The new provision is not a free pass for cooperation arrangements of any kind. The position remains as follows: if the members of a consortium could carry out a project on their own, and if the consortium primarily serves to reduce competitive pressure, the consortium will be assessed substantively under Article 5 CartA.
Changes to the assessment of agreements affecting competition
The first notable change is the new Article 5 par. 1 bis CartA. This provision is intended to correct the overly expansive case law relating to the statutory presumptions. Specifically, even in cases involving such presumptions – i.e. the so-called "hard" horizontal agreements, namely price, quantity, customer and territorial agreements, and vertical agreements, namely resale price maintenance and territorial foreclosure – the competition authorities will have to explain why, in the specific case, the conduct is capable of producing harmful effects and why the expected harmful effects should be considered significant.
As a result, the competition authorities may no longer infer significance as a matter of principle merely because a statutory presumption applies, as the Federal Supreme Court held in its Gaba judgment. How the formal abolition of the Gaba practice will operate in the application of the new law will only become apparent in a few years’ time. For the time being, the new Article 5 par. 1bis CartA will therefore primarily create uncertainty.
The definition of hard price-fixing agreements has also been revised (Article 5 par. 3 let. a CartA). In future, the elimination of effective competition will no longer be presumed in the case of “agreements on the direct or indirect fixing of prices”, but rather in the case of “agreements on the direct or indirect fixing of minimum prices, fixed prices or maximum purchasing prices”.

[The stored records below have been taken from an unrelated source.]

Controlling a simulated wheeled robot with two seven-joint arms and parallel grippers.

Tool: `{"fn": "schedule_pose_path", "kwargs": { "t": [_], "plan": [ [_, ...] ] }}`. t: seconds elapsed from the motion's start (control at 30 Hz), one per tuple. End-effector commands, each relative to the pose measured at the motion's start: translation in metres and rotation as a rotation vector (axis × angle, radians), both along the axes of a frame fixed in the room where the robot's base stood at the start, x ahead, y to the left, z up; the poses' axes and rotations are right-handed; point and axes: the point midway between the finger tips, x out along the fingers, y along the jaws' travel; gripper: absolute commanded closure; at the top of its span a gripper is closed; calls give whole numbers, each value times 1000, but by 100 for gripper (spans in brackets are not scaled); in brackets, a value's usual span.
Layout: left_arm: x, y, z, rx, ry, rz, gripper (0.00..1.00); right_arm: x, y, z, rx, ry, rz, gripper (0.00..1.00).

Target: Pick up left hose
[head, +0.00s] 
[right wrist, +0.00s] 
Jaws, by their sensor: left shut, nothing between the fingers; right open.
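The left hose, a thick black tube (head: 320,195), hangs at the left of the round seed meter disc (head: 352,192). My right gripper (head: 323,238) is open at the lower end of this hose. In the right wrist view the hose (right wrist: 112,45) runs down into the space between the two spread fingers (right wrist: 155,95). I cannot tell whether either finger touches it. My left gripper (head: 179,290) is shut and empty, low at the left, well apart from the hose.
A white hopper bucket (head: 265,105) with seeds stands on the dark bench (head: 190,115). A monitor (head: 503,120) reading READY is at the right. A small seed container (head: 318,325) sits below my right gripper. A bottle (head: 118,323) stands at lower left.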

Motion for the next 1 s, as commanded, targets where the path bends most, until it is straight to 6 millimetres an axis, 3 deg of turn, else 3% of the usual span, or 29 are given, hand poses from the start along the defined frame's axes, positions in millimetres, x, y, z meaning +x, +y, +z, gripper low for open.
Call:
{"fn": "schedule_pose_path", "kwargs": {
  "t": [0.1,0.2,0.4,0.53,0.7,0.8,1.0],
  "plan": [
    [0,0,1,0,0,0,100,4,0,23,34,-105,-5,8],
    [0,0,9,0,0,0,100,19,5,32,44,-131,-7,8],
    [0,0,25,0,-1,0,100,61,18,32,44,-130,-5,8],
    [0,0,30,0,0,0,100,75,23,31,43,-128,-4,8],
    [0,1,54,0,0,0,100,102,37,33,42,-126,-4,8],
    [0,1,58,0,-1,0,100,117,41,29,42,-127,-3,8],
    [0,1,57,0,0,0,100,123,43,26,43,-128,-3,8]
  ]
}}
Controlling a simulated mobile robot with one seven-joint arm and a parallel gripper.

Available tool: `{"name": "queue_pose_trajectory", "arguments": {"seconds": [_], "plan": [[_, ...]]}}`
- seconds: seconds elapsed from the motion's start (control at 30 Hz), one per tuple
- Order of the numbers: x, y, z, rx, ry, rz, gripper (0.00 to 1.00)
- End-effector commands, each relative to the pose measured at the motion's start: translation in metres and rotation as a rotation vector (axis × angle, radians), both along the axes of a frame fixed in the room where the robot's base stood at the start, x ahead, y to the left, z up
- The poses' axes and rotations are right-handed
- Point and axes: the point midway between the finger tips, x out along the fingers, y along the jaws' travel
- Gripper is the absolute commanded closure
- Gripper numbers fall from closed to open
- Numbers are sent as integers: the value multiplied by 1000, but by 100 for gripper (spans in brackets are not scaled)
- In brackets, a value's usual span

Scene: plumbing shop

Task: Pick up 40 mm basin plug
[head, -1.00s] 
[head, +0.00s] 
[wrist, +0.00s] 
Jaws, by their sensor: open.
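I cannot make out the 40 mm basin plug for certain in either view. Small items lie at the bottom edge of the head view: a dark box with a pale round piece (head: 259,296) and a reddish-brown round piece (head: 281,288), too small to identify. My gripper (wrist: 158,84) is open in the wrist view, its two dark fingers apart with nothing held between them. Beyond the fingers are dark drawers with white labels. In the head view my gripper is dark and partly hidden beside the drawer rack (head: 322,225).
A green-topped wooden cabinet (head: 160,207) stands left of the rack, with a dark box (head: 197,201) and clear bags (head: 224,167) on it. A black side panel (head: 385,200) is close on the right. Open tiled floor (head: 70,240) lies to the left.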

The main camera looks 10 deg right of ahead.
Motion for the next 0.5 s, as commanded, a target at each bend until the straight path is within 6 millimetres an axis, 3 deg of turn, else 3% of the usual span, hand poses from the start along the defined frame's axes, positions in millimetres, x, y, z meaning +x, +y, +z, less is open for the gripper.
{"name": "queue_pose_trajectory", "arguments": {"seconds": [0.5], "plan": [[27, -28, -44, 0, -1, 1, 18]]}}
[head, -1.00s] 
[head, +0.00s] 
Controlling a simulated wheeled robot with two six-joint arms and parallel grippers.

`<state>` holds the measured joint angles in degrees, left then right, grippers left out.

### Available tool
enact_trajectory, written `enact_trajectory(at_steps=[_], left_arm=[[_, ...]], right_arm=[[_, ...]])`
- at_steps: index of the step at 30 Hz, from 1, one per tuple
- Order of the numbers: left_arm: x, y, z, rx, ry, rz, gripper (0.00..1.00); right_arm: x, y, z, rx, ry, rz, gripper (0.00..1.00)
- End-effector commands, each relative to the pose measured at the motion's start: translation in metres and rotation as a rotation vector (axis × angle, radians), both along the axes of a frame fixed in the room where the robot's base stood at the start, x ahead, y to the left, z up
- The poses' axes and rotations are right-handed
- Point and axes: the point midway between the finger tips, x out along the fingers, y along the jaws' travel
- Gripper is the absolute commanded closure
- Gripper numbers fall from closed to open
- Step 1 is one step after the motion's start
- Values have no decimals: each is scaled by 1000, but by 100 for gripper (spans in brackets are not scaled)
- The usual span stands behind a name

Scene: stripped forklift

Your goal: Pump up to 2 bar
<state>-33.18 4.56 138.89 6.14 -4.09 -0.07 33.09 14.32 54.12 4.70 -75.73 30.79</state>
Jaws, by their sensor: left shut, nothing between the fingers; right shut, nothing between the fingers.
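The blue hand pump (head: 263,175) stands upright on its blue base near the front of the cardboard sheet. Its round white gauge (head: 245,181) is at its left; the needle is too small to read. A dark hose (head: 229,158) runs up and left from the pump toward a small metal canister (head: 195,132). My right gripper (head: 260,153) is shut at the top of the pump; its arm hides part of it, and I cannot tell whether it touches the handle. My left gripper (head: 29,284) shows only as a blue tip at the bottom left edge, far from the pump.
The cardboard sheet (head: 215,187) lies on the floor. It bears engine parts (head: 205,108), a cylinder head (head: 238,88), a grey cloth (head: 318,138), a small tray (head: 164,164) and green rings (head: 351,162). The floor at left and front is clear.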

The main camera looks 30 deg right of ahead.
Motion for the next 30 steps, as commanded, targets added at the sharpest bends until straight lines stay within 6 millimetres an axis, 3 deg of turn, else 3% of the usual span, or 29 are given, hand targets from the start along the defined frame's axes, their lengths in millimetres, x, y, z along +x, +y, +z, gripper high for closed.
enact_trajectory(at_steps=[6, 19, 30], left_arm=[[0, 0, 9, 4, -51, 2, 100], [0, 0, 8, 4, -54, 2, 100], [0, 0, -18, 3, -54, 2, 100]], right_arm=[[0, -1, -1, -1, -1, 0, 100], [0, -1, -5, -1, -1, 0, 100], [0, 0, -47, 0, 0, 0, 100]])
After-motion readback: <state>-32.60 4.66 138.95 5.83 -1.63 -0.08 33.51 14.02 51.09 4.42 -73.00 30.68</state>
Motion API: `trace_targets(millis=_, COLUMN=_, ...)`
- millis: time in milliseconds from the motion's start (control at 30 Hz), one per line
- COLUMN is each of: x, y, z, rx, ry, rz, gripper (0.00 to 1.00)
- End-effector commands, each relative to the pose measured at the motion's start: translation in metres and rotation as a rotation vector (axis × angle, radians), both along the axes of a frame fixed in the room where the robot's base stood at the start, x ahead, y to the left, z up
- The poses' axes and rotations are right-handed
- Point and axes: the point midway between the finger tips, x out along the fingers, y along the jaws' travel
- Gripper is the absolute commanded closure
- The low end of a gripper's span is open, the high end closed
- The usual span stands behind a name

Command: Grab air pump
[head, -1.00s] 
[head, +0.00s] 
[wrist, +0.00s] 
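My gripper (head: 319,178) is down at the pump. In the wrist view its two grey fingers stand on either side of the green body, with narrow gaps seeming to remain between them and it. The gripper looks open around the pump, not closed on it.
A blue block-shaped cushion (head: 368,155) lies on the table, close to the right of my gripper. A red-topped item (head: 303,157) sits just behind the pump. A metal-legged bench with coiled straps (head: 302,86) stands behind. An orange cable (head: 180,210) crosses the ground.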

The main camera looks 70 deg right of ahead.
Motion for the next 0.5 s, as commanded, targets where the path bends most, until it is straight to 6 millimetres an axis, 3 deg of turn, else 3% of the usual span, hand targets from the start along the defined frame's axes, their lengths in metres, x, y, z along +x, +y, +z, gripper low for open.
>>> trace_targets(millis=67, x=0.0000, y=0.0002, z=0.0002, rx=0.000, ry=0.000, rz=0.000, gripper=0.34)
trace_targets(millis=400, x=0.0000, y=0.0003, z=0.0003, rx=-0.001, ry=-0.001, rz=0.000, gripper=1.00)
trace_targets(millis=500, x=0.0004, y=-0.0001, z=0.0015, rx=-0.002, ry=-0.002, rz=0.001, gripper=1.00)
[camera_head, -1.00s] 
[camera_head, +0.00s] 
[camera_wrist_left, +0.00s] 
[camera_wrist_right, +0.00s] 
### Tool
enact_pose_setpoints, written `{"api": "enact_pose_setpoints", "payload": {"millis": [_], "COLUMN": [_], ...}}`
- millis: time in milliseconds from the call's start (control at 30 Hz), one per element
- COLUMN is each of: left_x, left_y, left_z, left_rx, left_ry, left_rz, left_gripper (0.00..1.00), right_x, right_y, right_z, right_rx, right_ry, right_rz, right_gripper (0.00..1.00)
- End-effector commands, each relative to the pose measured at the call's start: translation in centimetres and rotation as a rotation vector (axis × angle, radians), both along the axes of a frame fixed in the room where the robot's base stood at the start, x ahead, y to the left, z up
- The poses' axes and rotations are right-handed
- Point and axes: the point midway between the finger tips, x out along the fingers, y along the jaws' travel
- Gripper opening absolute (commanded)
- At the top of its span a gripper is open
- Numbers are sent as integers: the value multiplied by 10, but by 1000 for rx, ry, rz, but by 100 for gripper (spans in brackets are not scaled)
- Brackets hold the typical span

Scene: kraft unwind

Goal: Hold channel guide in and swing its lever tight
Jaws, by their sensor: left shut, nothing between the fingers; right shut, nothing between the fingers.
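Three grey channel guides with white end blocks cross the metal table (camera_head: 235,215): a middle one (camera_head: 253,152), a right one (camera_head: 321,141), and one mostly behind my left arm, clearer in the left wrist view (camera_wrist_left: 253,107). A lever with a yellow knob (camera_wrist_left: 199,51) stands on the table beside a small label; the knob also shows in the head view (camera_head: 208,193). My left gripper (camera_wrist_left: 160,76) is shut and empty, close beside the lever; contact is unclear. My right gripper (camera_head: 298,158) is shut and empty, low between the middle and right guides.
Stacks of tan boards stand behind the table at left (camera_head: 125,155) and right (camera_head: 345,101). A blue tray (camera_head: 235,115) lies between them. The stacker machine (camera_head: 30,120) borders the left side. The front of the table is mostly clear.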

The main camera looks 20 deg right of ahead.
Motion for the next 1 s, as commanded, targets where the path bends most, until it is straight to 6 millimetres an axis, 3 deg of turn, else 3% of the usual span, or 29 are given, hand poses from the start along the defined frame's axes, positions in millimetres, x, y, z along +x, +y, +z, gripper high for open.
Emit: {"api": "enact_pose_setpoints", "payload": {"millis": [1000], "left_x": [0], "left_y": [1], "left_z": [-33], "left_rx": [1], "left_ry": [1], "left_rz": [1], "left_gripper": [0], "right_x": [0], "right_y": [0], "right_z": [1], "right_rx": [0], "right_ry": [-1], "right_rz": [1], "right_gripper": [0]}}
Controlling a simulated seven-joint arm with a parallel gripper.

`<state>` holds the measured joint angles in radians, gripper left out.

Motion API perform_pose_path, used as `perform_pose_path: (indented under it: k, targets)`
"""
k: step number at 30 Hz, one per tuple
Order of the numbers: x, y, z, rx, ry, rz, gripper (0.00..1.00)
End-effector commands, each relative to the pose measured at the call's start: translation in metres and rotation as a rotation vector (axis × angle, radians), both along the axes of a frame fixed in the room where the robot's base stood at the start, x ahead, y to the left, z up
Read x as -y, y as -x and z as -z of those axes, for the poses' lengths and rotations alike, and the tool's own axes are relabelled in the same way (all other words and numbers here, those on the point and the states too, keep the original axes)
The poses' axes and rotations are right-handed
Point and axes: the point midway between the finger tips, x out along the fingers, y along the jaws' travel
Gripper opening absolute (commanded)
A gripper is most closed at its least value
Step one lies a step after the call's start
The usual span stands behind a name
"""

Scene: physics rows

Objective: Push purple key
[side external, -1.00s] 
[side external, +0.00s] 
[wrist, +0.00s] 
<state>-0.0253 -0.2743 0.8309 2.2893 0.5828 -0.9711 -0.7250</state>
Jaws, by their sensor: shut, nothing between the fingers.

This does not, however, amount to a fundamental change of system. Parliament has clarified which types of price agreements it considers to be directly sanctionable. In doing so, it expressed its dissatisfaction with the expansive practice relating to the statutory presumptions. That dissatisfaction did not arise without reason. As the 1995 dispatch of the Federal Council stated, from a substantive perspective, "the statutory presumptions cover horizontal agreements on prices, quantities and market allocation. They are primarily aimed at so-called hard-core cartels, namely market-wide agreements by which competitors restrict competition among themselves". One member of Parliament expressly confirmed this and stated that, when direct sanctions were introduced in 2004, only the most serious cases were intended to be sanctioned directly, "and indeed under criminal-law principles. Now COMCO is extending this criminal-law provision in an impermissible manner. That is why we must act today."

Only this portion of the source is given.